**Exercise requirements:** Reproduce exactly the lines below from the one containing "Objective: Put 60" through the one containing "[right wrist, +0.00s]", including both, and nothing else.

**Information shown:**
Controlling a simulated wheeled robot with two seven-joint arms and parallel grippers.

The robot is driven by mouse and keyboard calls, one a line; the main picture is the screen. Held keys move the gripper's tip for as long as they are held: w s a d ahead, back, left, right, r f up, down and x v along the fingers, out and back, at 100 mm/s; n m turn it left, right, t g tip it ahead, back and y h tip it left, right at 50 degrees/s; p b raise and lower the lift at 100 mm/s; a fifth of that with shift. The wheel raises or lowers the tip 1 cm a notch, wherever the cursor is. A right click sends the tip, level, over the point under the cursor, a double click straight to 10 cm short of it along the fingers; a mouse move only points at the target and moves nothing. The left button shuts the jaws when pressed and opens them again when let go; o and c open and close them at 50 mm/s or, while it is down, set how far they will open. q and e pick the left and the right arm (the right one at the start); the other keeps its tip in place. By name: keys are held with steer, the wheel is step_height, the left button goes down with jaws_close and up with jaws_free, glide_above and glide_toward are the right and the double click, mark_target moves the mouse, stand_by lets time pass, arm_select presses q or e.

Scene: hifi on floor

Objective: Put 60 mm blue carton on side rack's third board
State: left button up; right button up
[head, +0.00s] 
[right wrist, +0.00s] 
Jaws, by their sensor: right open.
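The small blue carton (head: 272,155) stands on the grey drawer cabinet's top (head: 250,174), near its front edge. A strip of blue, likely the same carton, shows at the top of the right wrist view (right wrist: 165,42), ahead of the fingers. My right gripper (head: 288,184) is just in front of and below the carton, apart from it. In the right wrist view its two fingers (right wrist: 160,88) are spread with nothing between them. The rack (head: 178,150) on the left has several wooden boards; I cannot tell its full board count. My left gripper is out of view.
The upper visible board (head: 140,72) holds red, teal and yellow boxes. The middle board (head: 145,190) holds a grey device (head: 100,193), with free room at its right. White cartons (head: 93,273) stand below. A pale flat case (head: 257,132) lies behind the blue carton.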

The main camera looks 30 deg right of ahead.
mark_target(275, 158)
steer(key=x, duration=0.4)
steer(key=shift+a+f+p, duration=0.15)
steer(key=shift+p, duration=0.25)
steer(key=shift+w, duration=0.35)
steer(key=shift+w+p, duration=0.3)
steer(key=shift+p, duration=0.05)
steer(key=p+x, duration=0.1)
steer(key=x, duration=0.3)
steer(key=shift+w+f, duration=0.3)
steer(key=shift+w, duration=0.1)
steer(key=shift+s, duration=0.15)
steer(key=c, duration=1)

**Final result:**
Objective: Put 60 mm blue carton on side rack's third board
State: left button up; right button up
[head, +0.00s] 
[right wrist, +0.00s] 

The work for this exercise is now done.